__What the exercise asks__. Scan the data below for the string "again". Copy every line where it appears.

..............................

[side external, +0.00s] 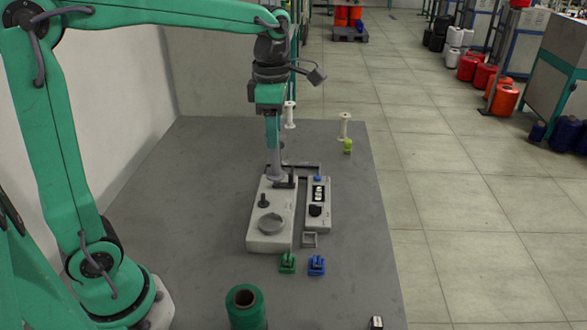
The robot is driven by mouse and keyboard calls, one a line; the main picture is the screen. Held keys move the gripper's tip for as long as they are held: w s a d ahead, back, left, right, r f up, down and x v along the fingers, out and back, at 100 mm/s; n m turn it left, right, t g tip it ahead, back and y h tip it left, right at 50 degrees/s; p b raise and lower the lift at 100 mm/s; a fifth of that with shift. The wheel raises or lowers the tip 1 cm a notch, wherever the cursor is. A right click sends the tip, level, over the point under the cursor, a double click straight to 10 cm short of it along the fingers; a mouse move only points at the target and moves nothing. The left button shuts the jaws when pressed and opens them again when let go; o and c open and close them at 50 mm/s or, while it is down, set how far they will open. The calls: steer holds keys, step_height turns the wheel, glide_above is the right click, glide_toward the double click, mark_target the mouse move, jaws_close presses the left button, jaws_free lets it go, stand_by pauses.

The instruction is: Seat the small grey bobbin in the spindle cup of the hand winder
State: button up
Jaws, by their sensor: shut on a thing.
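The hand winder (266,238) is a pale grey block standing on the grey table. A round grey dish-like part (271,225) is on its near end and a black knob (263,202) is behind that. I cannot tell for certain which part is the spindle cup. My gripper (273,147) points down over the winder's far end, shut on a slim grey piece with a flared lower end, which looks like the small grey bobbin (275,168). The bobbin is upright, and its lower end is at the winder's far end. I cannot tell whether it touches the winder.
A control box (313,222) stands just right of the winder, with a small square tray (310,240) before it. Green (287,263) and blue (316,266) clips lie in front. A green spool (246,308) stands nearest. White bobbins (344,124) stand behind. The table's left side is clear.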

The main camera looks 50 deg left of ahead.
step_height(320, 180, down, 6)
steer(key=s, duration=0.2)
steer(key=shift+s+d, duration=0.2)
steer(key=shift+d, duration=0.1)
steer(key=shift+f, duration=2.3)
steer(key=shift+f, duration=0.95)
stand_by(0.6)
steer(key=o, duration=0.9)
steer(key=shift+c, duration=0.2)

..............................

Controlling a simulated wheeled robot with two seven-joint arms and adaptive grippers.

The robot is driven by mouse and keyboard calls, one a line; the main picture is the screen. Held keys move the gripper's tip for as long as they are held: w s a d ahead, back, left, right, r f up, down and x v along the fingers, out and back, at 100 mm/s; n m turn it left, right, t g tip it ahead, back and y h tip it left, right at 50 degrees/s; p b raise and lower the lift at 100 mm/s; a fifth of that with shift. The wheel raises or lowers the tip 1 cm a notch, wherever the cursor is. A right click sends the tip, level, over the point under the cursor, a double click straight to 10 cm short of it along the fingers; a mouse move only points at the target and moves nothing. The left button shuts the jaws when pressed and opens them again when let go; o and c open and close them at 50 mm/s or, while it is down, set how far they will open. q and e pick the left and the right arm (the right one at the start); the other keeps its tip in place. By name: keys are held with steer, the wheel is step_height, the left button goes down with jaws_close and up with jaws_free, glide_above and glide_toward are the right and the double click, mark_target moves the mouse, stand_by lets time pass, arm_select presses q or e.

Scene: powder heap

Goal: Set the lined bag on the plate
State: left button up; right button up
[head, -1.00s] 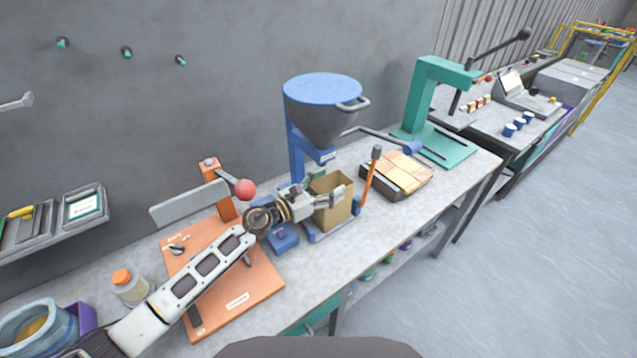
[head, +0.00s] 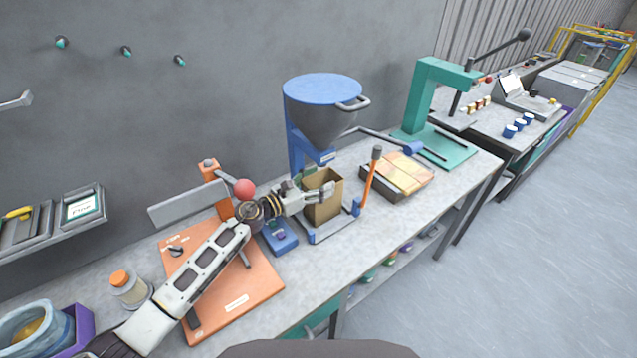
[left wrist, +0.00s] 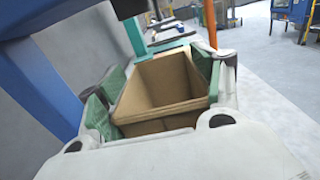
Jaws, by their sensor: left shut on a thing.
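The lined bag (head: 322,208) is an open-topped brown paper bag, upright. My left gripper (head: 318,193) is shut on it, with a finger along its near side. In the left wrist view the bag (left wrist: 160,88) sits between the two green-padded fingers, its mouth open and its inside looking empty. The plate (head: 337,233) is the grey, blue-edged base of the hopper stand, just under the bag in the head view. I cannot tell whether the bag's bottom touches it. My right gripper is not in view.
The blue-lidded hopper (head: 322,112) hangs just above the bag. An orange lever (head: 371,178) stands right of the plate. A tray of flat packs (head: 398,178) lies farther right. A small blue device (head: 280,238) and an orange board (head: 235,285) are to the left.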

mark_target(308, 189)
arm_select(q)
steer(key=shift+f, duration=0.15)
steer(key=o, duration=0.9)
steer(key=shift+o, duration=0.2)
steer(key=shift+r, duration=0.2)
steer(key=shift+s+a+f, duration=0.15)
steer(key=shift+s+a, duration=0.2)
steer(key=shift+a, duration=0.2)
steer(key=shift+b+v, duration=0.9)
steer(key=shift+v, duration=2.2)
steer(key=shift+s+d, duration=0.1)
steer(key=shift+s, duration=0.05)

..............................

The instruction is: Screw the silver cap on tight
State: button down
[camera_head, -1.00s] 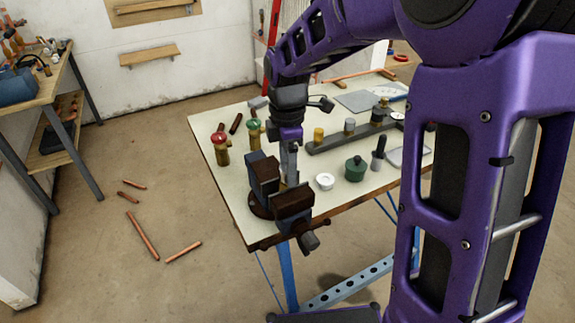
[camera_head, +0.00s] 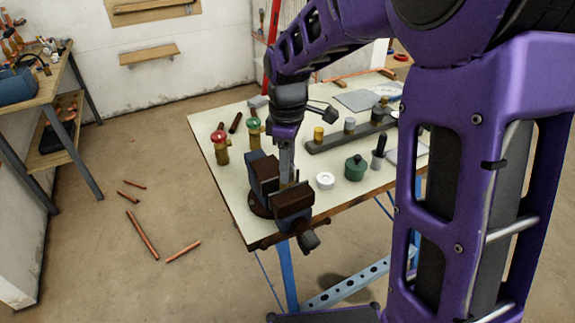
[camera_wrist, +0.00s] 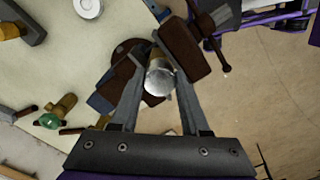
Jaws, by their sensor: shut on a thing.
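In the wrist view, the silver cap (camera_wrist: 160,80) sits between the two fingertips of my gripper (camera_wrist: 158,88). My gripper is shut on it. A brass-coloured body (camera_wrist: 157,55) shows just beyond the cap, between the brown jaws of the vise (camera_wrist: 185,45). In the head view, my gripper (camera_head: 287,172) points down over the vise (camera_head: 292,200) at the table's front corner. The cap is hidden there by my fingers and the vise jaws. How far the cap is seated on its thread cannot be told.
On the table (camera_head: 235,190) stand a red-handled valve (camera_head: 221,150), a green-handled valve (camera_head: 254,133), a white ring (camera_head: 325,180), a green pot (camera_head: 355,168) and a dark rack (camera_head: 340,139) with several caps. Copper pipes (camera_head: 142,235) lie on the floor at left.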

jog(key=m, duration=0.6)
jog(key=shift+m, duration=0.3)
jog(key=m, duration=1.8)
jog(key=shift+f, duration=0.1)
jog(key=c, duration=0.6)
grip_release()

..............................

__Result of the exercise__.
The robot is driven by mouse and keyboard calls, one a line; the main picture is the screen. Held keys move the gripper's tip for as long as they are held: w s a d ahead, back, left, right, r f up, down and x v along the fingers, out and back, at 100 mm/s; n m turn it left, right, t g tip it ahead, back and y h tip it left, right at 50 degrees/s; p b raise and lower the lift at 100 mm/s; a fifth of that with shift. The wheel raises or lowers the tip 1 cm a notch, wherever the cursor is. A right click sends the tip, level, over the point under the cursor, a double click straight to 10 cm short of it along the fingers; a mouse move only points at the target and moves nothing. The left button shuts the jaws when pressed and opens them again when let go; o and c open and close them at 50 mm/s or, while it is down, set how far they will open. The calls: steer holds keys, step_height turns the wheel, glide_above is the right click, glide_toward the double click, mark_target the mouse move, jaws_close presses the left button, jaws_free lets it go, stand_by pauses.
The robot is driven by mouse and keyboard calls, one a line; the main picture is the screen. Held keys move the gripper's tip for as long as they are held: w s a d ahead, back, left, right, r f up, down and x v along the fingers, out and back, at 100 mm/s; n m turn it left, right, t g tip it ahead, back and y h tip it left, right at 50 degrees/s; p b raise and lower the lift at 100 mm/s; a fifth of that with shift. The wheel raises or lowers the tip 1 cm a notch, wherever the cursor is. A right click sends the tip, level, over the point under the cursor, a double click straight to 10 cm short of it along the fingers; a mouse move only points at the target and moves nothing. The left button shuts the jaws when pressed and opens them again when let go; o and c open and close them at 50 mm/s or, while it is down, set how far they will open. q and e pick the left and the right arm (the right one at the start); the other keeps its tip in place. By name: keys are held with steer, the wheel is step_height, the left button goes down with jaws_close and up with jaws_free, glide_above and glide_toward are the right and the double click, mark_target moves the mouse, stand_by lets time pass, arm_select presses q or e.

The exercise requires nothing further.